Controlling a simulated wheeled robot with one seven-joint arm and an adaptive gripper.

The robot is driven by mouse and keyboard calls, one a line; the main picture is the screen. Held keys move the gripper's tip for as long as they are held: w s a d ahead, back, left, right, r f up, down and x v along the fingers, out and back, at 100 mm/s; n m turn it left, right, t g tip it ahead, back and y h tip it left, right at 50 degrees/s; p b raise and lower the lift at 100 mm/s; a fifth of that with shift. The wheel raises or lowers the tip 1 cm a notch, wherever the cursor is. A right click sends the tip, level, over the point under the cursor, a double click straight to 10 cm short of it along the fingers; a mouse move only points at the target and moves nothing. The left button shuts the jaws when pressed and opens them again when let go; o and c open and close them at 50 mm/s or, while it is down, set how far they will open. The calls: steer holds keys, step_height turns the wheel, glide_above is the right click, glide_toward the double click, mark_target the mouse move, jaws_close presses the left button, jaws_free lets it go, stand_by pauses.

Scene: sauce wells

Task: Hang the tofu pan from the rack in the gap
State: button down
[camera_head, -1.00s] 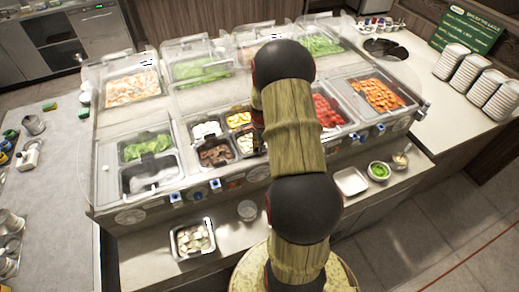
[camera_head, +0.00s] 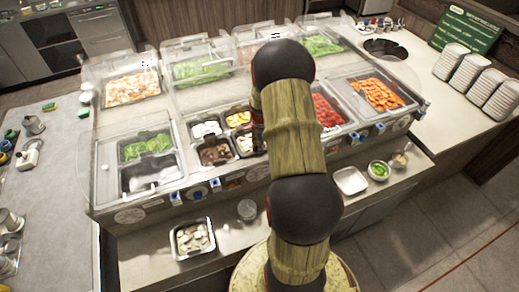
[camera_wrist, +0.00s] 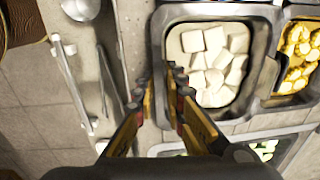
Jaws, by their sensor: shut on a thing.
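The tofu pan (camera_wrist: 254,83) is a grey metal pan of white cubes in the wrist view. My gripper (camera_wrist: 172,75) is shut on its left wall, with the fingertips at the rim. The pan looks about level in that view. A pan of pale pieces (camera_head: 247,144) shows beside my arm in the head view, partly covered; it may be the same pan. The rack (camera_head: 185,172) of small pans runs along the front of the counter. I cannot tell whether the tofu pan touches the rack.
A pan of yellow pieces (camera_wrist: 301,57) is right of the tofu pan. Clear covers (camera_head: 125,122) stand over the wells. A tray of pale pieces (camera_head: 192,238) and white dish (camera_head: 350,180) stand on the front shelf.

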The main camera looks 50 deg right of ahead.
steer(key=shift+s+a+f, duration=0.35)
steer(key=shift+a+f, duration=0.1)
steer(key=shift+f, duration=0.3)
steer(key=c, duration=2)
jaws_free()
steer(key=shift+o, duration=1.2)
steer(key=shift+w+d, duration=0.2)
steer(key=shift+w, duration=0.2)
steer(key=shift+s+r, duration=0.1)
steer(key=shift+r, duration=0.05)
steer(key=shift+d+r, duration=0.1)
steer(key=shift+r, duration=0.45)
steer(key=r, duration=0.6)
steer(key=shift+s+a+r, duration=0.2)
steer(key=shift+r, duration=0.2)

****************

AIM: Go through the preceding material and copy each line that has the word "robot".

CORRECT RESPONSE:
Controlling a simulated wheeled robot with one seven-joint arm and an adaptive gripper.
The robot is driven by mouse and keyboard calls, one a line; the main picture is the screen. Held keys move the gripper's tip for as long as they are held: w s a d ahead, back, left, right, r f up, down and x v along the fingers, out and back, at 100 mm/s; n m turn it left, right, t g tip it ahead, back and y h tip it left, right at 50 degrees/s; p b raise and lower the lift at 100 mm/s; a fifth of that with shift. The wheel raises or lowers the tip 1 cm a notch, wherever the cursor is. A right click sends the tip, level, over the point under the cursor, a double click straight to 10 cm short of it along the fingers; a mouse move only points at the target and moves nothing. The left button shuts the jaws when pressed and opens them again when let go; o and c open and close them at 50 mm/s or, while it is down, set how far they will open. The calls: steer holds keys, step_height turns the wheel, glide_above is the right click, glide_toward the double click, mark_target the mouse move, jaws_close presses the left button, jaws_free lets it go, stand_by pauses.

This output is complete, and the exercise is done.